Repeat the data verbatim.

(Manipulation episode records)
···

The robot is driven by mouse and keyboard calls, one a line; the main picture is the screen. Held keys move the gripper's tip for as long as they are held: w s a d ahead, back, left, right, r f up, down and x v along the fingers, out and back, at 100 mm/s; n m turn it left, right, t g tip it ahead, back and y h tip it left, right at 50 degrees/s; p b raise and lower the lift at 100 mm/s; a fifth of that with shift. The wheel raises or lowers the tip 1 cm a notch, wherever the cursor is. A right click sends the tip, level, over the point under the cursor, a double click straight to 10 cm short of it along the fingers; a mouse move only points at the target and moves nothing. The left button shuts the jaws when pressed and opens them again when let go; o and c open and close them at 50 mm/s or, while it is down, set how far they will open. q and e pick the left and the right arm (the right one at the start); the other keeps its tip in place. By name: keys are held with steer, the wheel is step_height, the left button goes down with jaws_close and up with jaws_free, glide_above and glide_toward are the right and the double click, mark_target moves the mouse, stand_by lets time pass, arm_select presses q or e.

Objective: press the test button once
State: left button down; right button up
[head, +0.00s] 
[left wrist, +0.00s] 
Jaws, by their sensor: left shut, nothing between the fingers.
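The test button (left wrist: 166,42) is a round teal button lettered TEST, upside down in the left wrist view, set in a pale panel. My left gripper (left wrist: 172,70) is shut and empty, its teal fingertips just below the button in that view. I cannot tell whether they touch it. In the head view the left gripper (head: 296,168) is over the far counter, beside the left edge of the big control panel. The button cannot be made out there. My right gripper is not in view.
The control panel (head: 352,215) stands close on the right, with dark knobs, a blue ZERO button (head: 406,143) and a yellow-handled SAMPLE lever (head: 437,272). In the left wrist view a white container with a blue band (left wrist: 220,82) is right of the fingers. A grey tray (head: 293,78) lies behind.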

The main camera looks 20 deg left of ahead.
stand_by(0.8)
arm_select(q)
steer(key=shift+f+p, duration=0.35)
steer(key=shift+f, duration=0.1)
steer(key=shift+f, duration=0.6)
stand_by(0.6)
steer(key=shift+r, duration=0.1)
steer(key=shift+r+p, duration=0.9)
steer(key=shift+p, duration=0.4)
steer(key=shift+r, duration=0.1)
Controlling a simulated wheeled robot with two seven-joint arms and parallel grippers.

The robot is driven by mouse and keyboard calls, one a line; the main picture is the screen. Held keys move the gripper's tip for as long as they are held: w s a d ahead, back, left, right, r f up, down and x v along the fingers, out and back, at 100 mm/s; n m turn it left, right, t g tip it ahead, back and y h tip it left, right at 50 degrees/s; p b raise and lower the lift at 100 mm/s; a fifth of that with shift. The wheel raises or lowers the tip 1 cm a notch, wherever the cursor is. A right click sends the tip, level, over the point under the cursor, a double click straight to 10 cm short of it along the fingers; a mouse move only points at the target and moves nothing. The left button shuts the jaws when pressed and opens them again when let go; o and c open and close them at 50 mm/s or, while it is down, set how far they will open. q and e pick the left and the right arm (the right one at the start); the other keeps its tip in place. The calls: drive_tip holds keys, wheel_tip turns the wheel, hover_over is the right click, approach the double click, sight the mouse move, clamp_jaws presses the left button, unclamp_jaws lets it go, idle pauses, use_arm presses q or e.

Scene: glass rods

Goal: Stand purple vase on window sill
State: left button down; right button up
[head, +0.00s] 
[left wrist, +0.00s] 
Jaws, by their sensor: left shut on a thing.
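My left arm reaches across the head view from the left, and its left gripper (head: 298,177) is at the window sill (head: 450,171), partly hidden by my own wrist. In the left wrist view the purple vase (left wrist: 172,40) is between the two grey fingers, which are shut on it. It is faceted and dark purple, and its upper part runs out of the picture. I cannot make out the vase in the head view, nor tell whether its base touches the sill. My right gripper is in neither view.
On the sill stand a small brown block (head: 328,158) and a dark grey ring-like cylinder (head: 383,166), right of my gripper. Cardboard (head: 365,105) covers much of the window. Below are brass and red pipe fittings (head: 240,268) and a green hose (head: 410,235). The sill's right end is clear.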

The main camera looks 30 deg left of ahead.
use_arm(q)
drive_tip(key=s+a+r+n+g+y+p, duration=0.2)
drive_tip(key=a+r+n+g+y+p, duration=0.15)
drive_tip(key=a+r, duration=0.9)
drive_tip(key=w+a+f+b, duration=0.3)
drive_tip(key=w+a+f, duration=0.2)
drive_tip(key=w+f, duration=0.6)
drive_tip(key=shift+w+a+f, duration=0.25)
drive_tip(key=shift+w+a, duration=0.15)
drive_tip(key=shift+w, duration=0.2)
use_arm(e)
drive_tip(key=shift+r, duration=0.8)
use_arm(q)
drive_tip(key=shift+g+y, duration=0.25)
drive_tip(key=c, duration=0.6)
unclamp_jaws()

···

Exercise solution »
The robot is driven by mouse and keyboard calls, one a line; the main picture is the screen. Held keys move the gripper's tip for as long as they are held: w s a d ahead, back, left, right, r f up, down and x v along the fingers, out and back, at 100 mm/s; n m turn it left, right, t g tip it ahead, back and y h tip it left, right at 50 degrees/s; p b raise and lower the lift at 100 mm/s; a fifth of that with shift. The wheel raises or lowers the tip 1 cm a notch, wherever the cursor is. A right click sends the tip, level, over the point under the cursor, a double click straight to 10 cm short of it along the fingers; a mouse move only points at the target and moves nothing. The left button shuts the jaws when pressed and opens them again when let go; o and c open and close them at 50 mm/s or, while it is down, set how far they will open. q and e pick the left and the right arm (the right one at the start); the other keeps its tip in place. By name: keys are held with steer, the wheel is step_height, the left button goes down with jaws_close and up with jaws_free, glide_above and glide_toward are the right and the double click, mark_target moves the mouse, stand_by lets time pass, arm_select presses q or e.

Objective: press the test button once
State: left button down; right button up
[head, +0.00s] 
[left wrist, +0.00s] 
Jaws, by their sensor: left shut, nothing between the fingers.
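The test button (left wrist: 166,42) is a round teal button lettered TEST, upside down in the left wrist view, set in a pale panel. My left gripper (left wrist: 172,70) is shut and empty, its teal fingertips just below the button in that view. I cannot tell whether they touch it. In the head view the left gripper (head: 296,168) is over the far counter, beside the left edge of the big control panel. The button cannot be made out there. My right gripper is not in view.
The control panel (head: 352,215) stands close on the right, with dark knobs, a blue ZERO button (head: 406,143) and a yellow-handled SAMPLE lever (head: 437,272). In the left wrist view a white container with a blue band (left wrist: 220,82) is right of the fingers. A grey tray (head: 293,78) lies behind.

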The main camera looks 20 deg left of ahead.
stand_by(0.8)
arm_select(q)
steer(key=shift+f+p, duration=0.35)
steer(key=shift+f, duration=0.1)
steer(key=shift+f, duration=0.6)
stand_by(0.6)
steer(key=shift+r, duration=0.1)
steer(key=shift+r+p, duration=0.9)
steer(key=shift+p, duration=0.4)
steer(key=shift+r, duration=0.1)
Controlling a simulated wheeled robot with two seven-joint arms and parallel grippers.

The robot is driven by mouse and keyboard calls, one a line; the main picture is the screen. Held keys move the gripper's tip for as long as they are held: w s a d ahead, back, left, right, r f up, down and x v along the fingers, out and back, at 100 mm/s; n m turn it left, right, t g tip it ahead, back and y h tip it left, right at 50 degrees/s; p b raise and lower the lift at 100 mm/s; a fifth of that with shift. The wheel raises or lowers the tip 1 cm a notch, wherever the cursor is. A right click sends the tip, level, over the point under the cursor, a double click straight to 10 cm short of it along the fingers; a mouse move only points at the target and moves nothing. The left button shuts the jaws when pressed and opens them again when let go; o and c open and close them at 50 mm/s or, while it is down, set how far they will open. q and e pick the left and the right arm (the right one at the start); the other keeps its tip in place. The calls: drive_tip holds keys, wheel_tip turns the wheel, hover_over is the right click, approach the double click, sight the mouse move, clamp_jaws presses the left button, unclamp_jaws lets it go, idle pauses, use_arm presses q or e.

Scene: glass rods

Goal: Stand purple vase on window sill
State: left button down; right button up
[head, +0.00s] 
[left wrist, +0.00s] 
Jaws, by their sensor: left shut on a thing.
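My left arm reaches across the head view from the left, and its left gripper (head: 298,177) is at the window sill (head: 450,171), partly hidden by my own wrist. In the left wrist view the purple vase (left wrist: 172,40) is between the two grey fingers, which are shut on it. It is faceted and dark purple, and its upper part runs out of the picture. I cannot make out the vase in the head view, nor tell whether its base touches the sill. My right gripper is in neither view.
On the sill stand a small brown block (head: 328,158) and a dark grey ring-like cylinder (head: 383,166), right of my gripper. Cardboard (head: 365,105) covers much of the window. Below are brass and red pipe fittings (head: 240,268) and a green hose (head: 410,235). The sill's right end is clear.

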The main camera looks 30 deg left of ahead.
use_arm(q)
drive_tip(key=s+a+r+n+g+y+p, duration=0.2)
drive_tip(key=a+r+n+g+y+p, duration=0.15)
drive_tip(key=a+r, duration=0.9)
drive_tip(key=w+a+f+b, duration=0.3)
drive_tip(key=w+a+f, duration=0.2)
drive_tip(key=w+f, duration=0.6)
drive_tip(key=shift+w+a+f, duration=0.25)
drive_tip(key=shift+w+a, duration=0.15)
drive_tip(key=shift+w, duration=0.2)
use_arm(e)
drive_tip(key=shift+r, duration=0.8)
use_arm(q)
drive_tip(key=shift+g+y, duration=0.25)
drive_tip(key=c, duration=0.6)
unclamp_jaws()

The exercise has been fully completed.